One of the first and most important steps for successfully managing money for college student is to truly understand daily expenses. It is likely that you have never had to budget your own money if you’ve lived with your parents your whole life, so it can come as quite a shock the first time you’re faced with that harsh reality. Follow these tips to help you:

  • Create a budget

Start by making a list of your fixed expenses, such as rent, tuition, books, car payments, utilities and food. Next, make a list of your discretionary expenses such as clothing and entertainment. Until you know what your monthly expenditures are, you will not be able to make a realistic budget to work with.

  • Learn to live within your means

Expensive electronics, going out with your friends and eating out multiple times a week are likely going to become a thing of the past. Make sure that you are meeting your financial obligations before you start to spend on frivolous items that aren’t necessary for your survival.

Remember, college is probably going to be a time of your life when you make very little money, so you had better be prepared to make some sacrifices.
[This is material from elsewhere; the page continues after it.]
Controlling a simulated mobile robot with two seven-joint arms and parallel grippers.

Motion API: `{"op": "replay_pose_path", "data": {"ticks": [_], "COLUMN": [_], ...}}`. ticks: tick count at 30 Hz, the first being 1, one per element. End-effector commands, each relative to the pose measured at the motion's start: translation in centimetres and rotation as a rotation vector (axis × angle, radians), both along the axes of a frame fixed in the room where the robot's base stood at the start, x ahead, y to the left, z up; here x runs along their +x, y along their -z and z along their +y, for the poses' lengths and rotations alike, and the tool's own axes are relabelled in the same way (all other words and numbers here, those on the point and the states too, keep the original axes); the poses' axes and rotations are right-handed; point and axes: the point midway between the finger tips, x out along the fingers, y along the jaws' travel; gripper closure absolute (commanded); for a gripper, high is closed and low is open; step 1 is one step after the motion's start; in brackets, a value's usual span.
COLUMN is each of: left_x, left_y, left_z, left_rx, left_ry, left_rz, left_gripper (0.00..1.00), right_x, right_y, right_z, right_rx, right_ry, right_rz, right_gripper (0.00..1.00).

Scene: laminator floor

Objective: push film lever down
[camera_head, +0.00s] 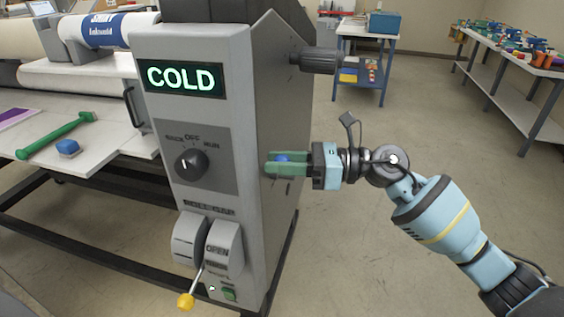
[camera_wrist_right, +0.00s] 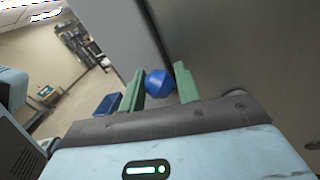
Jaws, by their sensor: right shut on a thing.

  • Try to avoid accumulating debt whenever possible

Debt can quickly become overwhelming and will likely follow you for years beyond college. Keep a single credit card on hand for emergencies, but do not use it for anything that isn’t absolutely necessary.

  1. Preparing for the Future

Save whenever you can and as much as you can. Even if it is a small amount, putting a little bit away with each paycheck will begin to accumulate over time and provide you with a much needed cushion if you’re put in a position where you need it. The earlier in your life you begin to save, the better off you will be, both in terms of having money saved for the big expenses in life to retirement.

Don’t fall into the trap of thinking you can just wait until you graduate and get your dream job before taking your finances seriously. Life doesn’t always work out as planned and time is your greatest asset when it comes to saving money. Even if it doesn’t seem like the twenty bucks a week you’re saving in college is a lot, you will thank yourself after graduation.

Managing real life expenses and trying to save for your long-term financial goals are difficult tasks for most people, not just college students. Establishing yourself as a responsible adult at a young age will help to lay the foundation for a secure financial future.